2.3.2 Stability data supplied to yachts

1. Can describe the content of the stability data booklet supplied to yachts.
2. Can use the information given in a yacht stability booklet to determine load condition.

2.4 Loll, dry-docking and longitudinal stability

2.4.1 Angle of loll

1. Can explain that an initial upright vessel with a negative GM when subjected to an external force will create a capsizing moment.
2. Can explain that provided a vessel with a small negative GM has sufficient stability it will lie in equilibrium at an angle of loll.
3. Can explain the dangers to a vessel lying at an angle of loll in still water when it is subjected to wave action at sea or movements of a mass on board.
4. Can explain the methods that can be used to correct an angle of loll and achieve a positive GM.
5. Can explain how an angle of loll may be corrected or reduced on a vessel fitted with an empty tank subdivided at the centre line.
6. Can distinguish between list and loll.

2.4.2 Dry-docking

1. Can explain the process of slipping and lifting.
2. Can explain the use of a docking plan.
3. Can explain the preparation of the yacht and the dry-dock prior to dry- docking.
4. Can explain the need for an acceptable trim and adequate GM when dry- docking.
5. Can define critical period and critical moment.
6. Can explain the meaning of P force and the effect it has on the stability of the vessel.
7. Can explain the importance of duplicating arrival tank soundings and other weight distributions when departing the dry-dock.
8. Can explain the importance of aligning the support structure and lifting equipment with the vessel’s main strength members.

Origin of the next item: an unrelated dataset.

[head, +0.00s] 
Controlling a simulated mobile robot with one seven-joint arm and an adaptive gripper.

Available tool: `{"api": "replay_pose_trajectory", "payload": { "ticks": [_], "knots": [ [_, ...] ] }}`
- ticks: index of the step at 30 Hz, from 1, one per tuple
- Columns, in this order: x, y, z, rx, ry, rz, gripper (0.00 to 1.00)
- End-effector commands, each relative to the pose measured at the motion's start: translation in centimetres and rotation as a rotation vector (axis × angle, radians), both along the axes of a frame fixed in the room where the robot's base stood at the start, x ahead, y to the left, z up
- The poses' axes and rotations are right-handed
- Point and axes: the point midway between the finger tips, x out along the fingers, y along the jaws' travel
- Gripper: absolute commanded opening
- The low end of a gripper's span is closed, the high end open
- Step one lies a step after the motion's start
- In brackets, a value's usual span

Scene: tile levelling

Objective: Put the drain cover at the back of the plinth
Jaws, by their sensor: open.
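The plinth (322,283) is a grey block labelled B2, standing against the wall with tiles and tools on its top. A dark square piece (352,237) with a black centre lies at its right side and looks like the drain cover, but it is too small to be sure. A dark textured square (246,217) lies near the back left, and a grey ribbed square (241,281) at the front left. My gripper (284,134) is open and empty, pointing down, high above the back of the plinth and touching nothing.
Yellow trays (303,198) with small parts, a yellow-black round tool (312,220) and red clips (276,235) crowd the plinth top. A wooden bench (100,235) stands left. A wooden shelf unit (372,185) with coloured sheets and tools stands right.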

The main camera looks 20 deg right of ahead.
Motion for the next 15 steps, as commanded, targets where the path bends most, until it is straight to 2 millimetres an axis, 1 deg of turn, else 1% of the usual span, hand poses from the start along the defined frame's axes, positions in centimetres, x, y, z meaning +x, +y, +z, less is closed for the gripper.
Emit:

2.4.3 Longitudinal stability

1. Can define forward perpendicular, after perpendicular, length between perpendiculars, length overall.
2. Can define trim, change of trim, longitudinal centre of floatation, longitudinal centre of gravity, longitudinal centre of buoyancy and the moment to change trim one centimetre (MCTC).
3. Can calculate the chance of trim of a vessel when a weight already on board is shifted longitudinally when given the longitudinal centre of flotation (LCF) and MCTC.